Chefredakteur Markus Beckedahl und Onlineblogger Andre Meister sind schlichtweg empört. Die beiden Journalisten von Netzpolitik.org veröffentlichten im Februar dieses Jahres einige Auszüge aus geheimen Unterlagen vom Bundesamt für den Verfassungsschutz (BfV). Inhalt dieser war eine vom BfV geplante Massenauswertung über Internetinhalte. Im Hinblick darauf eigentlich keine große Sache, weil auch schon davor woanders darüber berichtet wurde. Netzpolitik.org ist eine medienunabhängige Internetseite und Vertreter für digitale Freiheitsrechte. Aktiv sind sie seit 2004 mit fast 17.000 verfassten Artikeln. Nun erstattete BfV-Präsident Maaßen höchstpersönlich Anzeige gegen die Onlineblogger. Ein deutscher Edward Snowden- Fall? Ist es wirklich Landesverrat?

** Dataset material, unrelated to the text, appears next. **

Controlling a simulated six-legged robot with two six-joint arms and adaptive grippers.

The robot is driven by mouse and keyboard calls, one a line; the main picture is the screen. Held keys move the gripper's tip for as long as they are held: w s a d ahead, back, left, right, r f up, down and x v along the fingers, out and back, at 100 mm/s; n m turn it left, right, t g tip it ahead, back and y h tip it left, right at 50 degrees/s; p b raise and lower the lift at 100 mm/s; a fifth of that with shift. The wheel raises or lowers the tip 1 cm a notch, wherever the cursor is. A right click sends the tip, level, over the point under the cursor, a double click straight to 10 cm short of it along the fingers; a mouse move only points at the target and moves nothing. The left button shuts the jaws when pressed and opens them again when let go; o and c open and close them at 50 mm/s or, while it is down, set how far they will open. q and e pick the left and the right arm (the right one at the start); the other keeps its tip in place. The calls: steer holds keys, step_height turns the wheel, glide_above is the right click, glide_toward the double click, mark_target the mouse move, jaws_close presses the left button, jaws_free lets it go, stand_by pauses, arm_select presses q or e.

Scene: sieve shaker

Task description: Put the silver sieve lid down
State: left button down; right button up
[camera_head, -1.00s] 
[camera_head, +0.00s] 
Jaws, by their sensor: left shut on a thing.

Maaßen selber ist Jurist und seit 2012 Präsident des BfV und somit der Nachfolger von Fromm, der aufgrund von Vernichtung der Dokumente der NSU in den vorzeitigen Ruhestand versetzt wurde. Merkwürdig ist, dass Maaßen keine Anzeige bei der zuständigen Staatsanwaltschaft erstattet hat, sondern direkt beim Landeskriminalamt. Zudem läuft die Anzeige gegen Unbekannt, jedoch werden die beiden Journalisten bei vollem Namen erwähnt. Danach wurden die Unterlagen weiter nach Karlsruhe geschickt, um sie beim Generalbundesanwalt auswerten zu lassen. Währenddessen publiziert Netzpolitik.org wiederholt Auszüge aus Akten des Verfassungsschutzes. Daraufhin erlässt Maaßen die zweite Anzeige beim Berliner LKA. Range, Generalbundesanwalt in Karlsruhe, fordert, nach Analyse der beiden Strafanzeigen, mehr Informationen zu diesem Fall. Nachdem Range das Ermittlungsverfahren einleitet, wirft der SPD-Justizminister Range vor, dass diese seinerseits nicht begrüßt werden könne. Später behauptet die Bundesanwaltschaft, dass solche Warnungen inexistent sind. Derweilen kontaktiert Range einen privaten Experten und lässt erneut prüfen, ob es sich wirklich um Staatsgeheimnisse handle. Tatsächlich wird dies bestätigt. Erst vier Monate später, werden die Journalisten postalisch informiert, dass gegen sie zwei Strafanzeigen vorliegen.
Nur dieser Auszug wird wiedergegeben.